PAUL F. DELESPINASSE
Corvallis

DeLespinasse is an emeritus professor of political science at Adrian College in Michigan.


LaMountain then replied to my letter as follows:

No amendment needed

In his Oct. 7 letter rebutting my recent commentary ("Costs come at expsense of programs, other students, Oct. 4), Paul deLespinasse claimed that a constitutional amendment---and not mere legislation, as I asserted in myh commentary---would be necessary to overturn the U.S. Supreme Court ruling Plyler v. Doe . . . .

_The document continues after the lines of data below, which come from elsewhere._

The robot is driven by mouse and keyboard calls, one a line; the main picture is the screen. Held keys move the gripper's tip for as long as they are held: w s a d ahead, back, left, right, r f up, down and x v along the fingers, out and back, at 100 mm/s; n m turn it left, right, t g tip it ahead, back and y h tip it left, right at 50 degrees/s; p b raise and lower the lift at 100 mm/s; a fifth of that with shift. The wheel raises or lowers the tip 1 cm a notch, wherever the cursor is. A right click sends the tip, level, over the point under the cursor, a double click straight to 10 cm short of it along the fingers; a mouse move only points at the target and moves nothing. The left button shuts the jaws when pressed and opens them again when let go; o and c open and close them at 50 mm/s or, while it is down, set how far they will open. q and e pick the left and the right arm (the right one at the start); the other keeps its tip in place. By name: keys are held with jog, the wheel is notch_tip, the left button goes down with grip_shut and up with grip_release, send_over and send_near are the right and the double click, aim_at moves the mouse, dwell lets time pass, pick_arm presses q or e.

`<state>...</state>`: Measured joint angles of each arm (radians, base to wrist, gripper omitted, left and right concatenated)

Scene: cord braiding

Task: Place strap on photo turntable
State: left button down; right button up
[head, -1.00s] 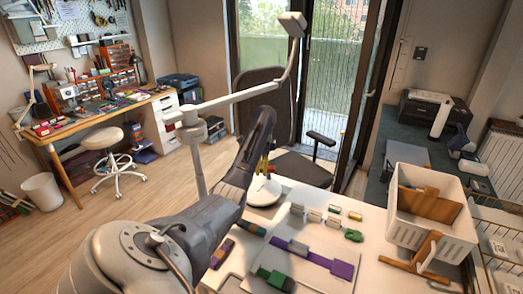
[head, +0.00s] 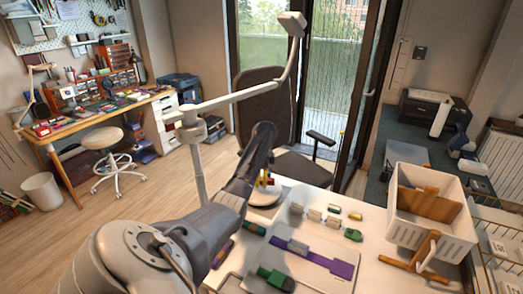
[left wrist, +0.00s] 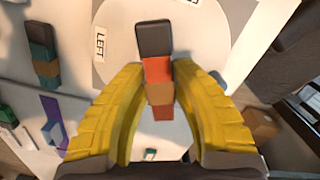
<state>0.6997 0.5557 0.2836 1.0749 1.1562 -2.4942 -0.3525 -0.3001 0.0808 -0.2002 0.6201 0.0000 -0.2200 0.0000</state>
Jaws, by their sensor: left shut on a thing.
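My left gripper (left wrist: 162,76) is shut on a strap (left wrist: 159,93) made of dark, orange, tan and red segments. The dark end of the strap (left wrist: 153,40) sticks out past the yellow fingertips. The strap is over the white round turntable (left wrist: 200,22), which carries a "LEFT" label (left wrist: 100,44). I cannot tell whether the strap touches the disc. In the head view the left gripper (head: 265,181) is low over the turntable (head: 264,198), and the arm partly hides both. My right gripper is not in view.
A grey and purple piece (head: 340,268) lies on the white table, with several small coloured blocks around it. A dark-and-green piece (head: 275,279) lies at the front. A white basket (head: 432,233) stands at the right. A lamp post (head: 198,165) rises behind my arm.

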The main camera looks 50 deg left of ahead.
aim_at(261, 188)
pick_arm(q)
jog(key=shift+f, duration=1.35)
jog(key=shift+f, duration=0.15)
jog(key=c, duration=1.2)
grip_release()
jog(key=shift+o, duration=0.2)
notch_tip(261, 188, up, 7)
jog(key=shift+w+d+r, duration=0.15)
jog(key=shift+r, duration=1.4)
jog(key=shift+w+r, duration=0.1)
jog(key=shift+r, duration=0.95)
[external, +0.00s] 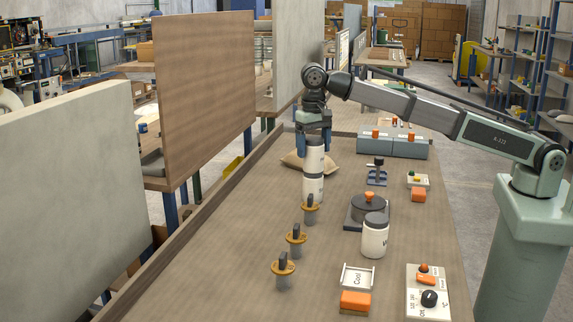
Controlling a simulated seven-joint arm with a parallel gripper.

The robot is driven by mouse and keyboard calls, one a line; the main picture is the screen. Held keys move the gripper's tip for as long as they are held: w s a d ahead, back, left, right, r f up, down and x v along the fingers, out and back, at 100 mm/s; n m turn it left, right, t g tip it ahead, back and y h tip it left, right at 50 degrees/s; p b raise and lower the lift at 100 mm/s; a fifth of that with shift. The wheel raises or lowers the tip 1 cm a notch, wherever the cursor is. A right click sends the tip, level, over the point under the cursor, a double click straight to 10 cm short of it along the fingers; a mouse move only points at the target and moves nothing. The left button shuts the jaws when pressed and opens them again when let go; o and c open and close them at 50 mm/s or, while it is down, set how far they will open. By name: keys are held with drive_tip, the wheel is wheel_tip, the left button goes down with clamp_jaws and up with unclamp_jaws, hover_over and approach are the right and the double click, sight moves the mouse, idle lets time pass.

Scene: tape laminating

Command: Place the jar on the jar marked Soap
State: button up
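My gripper (314,148) is at the upper middle of the external view, pointing down. Its blue fingers stand on both sides of a white jar (313,160) and appear shut on it. This jar is upright, directly above a second white jar (313,188) on the table. The two look lined up and touching, though a small gap cannot be ruled out. A third white jar (375,239) with a grey lid stands apart, nearer the camera. No Soap marking can be read on any jar.
Several orange-flanged pegs (283,267) stand in front of the stacked jars. A grey device with an orange knob (368,205) is to their right. A beige bag (293,162) lies behind.

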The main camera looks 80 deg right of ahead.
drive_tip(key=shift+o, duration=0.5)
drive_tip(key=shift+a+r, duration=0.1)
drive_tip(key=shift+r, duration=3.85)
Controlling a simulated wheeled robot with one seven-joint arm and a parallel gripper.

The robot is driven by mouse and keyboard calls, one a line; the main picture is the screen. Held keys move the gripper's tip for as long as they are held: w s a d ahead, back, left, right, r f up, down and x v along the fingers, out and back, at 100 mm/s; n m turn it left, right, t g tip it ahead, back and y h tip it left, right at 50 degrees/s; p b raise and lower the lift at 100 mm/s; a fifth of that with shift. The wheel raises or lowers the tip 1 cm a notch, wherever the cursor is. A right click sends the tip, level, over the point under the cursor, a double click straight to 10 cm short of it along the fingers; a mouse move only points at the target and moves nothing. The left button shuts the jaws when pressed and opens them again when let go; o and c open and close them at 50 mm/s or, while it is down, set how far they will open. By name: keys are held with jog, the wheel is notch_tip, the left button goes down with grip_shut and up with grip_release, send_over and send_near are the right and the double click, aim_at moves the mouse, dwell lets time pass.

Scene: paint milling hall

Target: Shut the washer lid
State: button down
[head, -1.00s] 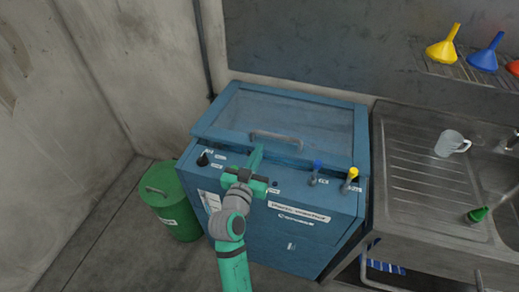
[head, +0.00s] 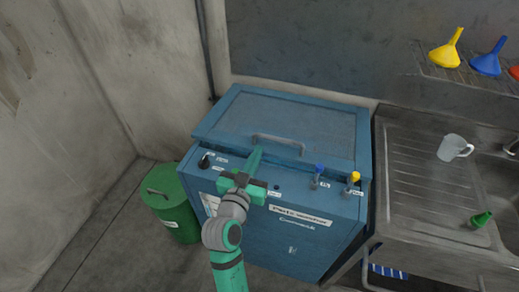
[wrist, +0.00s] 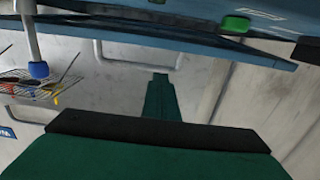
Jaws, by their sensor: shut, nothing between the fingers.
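Contact cannot be made out. In the wrist view the shut fingers (wrist: 160,82) point toward the handle (wrist: 135,60), below the lid's blue edge (wrist: 180,40).
Blue- and yellow-topped levers (head: 319,175) and a black knob (head: 204,161) stand on the front panel. A green bin (head: 172,205) is at left. A steel sink (head: 410,180) with a clear jug (head: 453,148) is at right, under a funnel rack (head: 465,75).

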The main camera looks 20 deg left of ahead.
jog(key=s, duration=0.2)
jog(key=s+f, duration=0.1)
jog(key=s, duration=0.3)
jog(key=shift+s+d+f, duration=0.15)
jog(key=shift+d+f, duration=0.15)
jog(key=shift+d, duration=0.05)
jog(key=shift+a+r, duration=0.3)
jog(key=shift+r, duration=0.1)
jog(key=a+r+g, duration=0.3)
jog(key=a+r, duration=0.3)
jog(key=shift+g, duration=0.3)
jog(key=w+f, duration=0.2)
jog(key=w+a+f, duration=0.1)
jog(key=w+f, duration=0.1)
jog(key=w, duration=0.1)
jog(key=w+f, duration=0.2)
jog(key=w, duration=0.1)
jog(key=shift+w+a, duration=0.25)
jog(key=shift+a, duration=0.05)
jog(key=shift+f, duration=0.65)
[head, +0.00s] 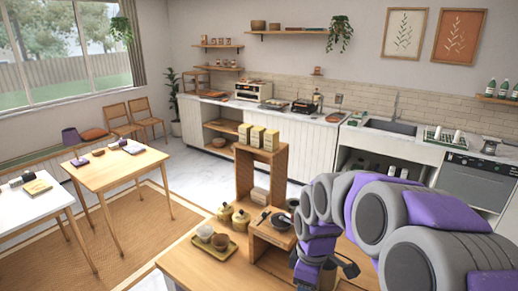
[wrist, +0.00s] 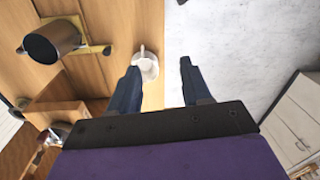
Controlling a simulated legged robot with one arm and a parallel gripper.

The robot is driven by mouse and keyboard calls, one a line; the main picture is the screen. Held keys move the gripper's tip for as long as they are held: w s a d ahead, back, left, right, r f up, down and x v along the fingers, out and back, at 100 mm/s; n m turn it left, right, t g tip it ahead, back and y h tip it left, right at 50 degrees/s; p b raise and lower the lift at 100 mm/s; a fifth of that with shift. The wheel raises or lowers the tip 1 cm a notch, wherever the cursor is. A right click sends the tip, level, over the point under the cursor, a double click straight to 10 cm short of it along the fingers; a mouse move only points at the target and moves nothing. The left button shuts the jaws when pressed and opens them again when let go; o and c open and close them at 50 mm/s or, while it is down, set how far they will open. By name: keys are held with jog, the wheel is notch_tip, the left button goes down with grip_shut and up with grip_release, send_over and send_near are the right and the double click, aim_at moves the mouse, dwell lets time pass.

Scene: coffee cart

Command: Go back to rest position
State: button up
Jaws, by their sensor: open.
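My gripper (wrist: 160,75) is open, with its two dark fingers apart and nothing held between them. In the wrist view a white cup (wrist: 148,66) on the wooden cart top (wrist: 107,30) lies in line with the left fingertip, near the cart's edge. I cannot tell the distance between them. In the head view my arm reaches in from the right over the cart, and my gripper (head: 330,268) is low beside the wooden shelf unit (head: 243,172). Its fingertips are hard to make out there.
A dark cylindrical pot (wrist: 52,42) stands on the cart in the wrist view. In the head view a tray (head: 213,248) with small cups, yellowish jars (head: 241,220) and yellow boxes (head: 257,136) are close by. Pale floor is open beyond the cart; tables stand left.

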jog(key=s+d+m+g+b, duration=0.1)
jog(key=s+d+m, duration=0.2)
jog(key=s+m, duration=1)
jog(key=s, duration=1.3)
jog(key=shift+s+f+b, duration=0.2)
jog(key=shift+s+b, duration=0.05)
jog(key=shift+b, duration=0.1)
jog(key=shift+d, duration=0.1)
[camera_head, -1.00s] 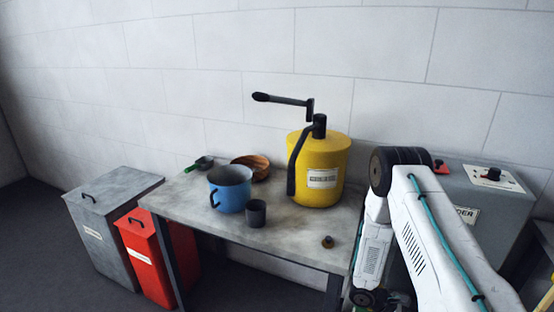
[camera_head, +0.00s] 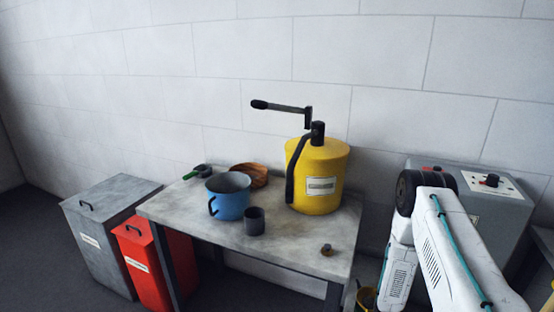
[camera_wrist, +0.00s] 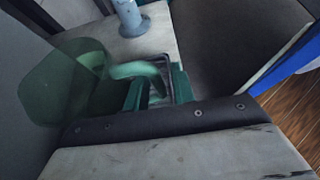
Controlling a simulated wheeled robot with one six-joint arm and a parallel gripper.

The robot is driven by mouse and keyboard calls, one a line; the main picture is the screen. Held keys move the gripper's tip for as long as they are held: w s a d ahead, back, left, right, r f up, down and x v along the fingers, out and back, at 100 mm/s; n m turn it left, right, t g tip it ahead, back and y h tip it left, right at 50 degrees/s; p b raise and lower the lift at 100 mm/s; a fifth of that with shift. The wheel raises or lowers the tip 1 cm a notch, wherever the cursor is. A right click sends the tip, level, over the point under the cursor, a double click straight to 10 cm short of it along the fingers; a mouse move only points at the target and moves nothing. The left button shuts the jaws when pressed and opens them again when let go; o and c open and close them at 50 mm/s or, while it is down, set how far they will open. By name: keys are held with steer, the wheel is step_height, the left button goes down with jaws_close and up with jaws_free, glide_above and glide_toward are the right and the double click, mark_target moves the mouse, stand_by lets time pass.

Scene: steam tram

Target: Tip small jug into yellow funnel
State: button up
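A translucent green vessel with a curved handle, apparently the small jug (camera_wrist: 60,85), fills the left of the wrist view. My gripper (camera_wrist: 157,88) has the handle between its fingers and looks shut on it. The jug's contents cannot be made out. In the head view, my gripper and the jug are out of sight, with my white arm at the lower right. A small yellow object (camera_head: 367,297) shows low beside my arm, partly hidden; I cannot tell whether it is the yellow funnel.
The grey table (camera_head: 180,213) holds a blue pot (camera_head: 230,198), a dark cup (camera_head: 254,221), a wooden bowl (camera_head: 257,175) and a yellow canister (camera_head: 319,175) with a crank. A red bin (camera_head: 143,262) and grey bin (camera_head: 100,240) stand left. A grey control box (camera_head: 470,185) is at right.

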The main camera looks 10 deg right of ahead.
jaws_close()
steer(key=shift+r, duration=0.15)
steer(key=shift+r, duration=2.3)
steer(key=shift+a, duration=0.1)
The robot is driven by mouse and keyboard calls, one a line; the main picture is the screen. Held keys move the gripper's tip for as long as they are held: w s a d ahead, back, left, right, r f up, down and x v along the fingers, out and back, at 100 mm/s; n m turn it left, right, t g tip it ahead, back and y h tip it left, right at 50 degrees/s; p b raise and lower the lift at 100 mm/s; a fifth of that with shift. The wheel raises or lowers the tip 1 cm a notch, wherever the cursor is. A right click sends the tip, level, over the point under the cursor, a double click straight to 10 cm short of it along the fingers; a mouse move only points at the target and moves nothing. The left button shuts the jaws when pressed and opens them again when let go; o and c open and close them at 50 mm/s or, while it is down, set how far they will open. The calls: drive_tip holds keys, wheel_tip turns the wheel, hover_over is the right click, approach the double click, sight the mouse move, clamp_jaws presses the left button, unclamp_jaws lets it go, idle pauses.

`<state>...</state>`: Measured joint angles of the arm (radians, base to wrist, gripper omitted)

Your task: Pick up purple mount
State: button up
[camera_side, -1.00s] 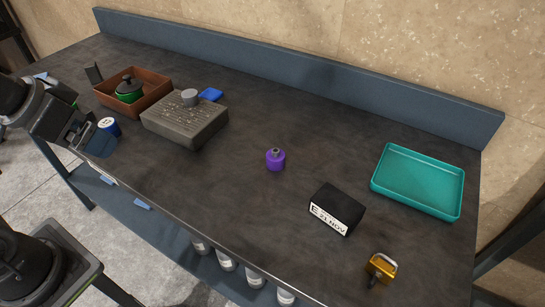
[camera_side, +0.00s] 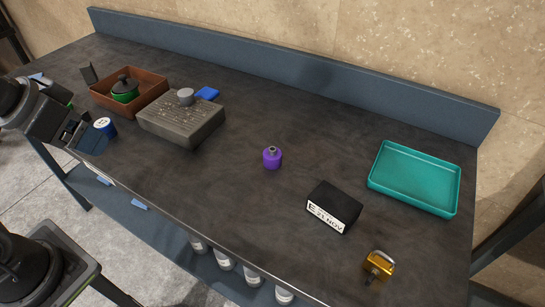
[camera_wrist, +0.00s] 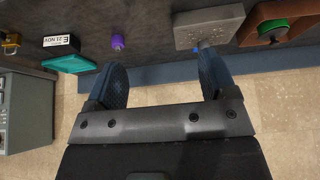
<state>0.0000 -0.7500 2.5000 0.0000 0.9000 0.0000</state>
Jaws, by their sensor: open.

As per the Constitution's Article III, Section 2, Congress determines the subjections over which federal courts have jurisdiction. To overturn Plyler, then, Congress would need merely to pass a law doing so--a law that invoked Article III, Section 2 to exempt the law from federal courts' review.

Richard F. LaMountain
Northwest Portland


I then tried to get the Oregonian to publish a letter explaining why LaMountain's take on Article III, Section 2 is profoundly incorrect as a matter of constitutional law. However the Oregonian, after much hemming and hawing, decided not to publish my letter even though they had originally agreed to do so.

The text of my proposed letter follows:

In his recent letter to the editor, Richard F. LaMountain claims that Article II Section 2 of the Constitution gives Congress the power to take away the jurisdiction of the federal courts to hear certain cases. But Article III Section 2 does no such thing. It only gives Congress the power to take away the jurisdiction of the Supreme Court to hear some kinds of cases on appeal. If Congress were to do this, the lower federal courts would still have jurisdiction over such cases, but their decisions could not be appealed to the Supreme Court. This could result in the Constitution meaning different things in different parts of the country, a very unattractive prospect.